== Work to do ==
Take the lines from the one with "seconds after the" through the one with "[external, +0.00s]", both ends kept, and reproduce them exactly without the pictures.

== Supplied information ==

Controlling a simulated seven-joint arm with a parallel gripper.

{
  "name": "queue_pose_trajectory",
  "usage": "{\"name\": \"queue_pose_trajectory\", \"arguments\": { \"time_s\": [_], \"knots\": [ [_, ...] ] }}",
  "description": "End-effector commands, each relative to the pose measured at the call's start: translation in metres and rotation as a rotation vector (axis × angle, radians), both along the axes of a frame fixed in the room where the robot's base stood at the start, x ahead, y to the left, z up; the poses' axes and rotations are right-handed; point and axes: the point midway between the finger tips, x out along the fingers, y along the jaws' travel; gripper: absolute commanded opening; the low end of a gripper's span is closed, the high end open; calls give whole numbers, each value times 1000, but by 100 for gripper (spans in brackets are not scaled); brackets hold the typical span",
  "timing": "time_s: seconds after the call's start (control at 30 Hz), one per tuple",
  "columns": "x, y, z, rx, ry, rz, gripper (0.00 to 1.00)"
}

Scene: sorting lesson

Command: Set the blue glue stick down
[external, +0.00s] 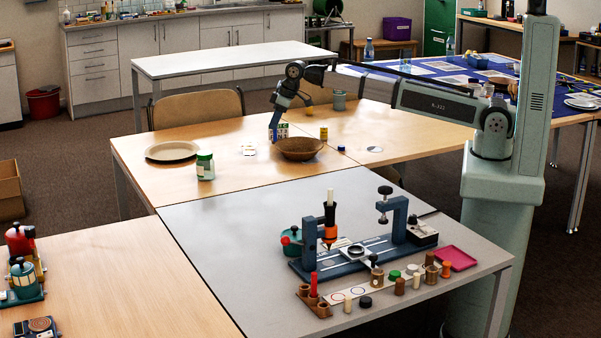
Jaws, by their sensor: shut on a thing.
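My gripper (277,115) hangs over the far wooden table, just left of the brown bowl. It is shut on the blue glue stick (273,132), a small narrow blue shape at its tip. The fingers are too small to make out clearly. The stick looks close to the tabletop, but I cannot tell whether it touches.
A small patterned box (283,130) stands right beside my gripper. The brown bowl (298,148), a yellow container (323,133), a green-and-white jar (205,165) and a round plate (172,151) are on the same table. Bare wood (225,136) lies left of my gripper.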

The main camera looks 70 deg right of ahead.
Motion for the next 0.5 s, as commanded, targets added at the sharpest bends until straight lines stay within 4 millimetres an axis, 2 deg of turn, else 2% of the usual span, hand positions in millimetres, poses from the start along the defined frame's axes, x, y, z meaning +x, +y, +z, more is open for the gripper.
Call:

== Answer ==
  "timing": "time_s: seconds after the call's start (control at 30 Hz), one per tuple",
  "columns": "x, y, z, rx, ry, rz, gripper (0.00 to 1.00)"
}

Scene: sorting lesson

Command: Set the blue glue stick down
[external, +0.00s] 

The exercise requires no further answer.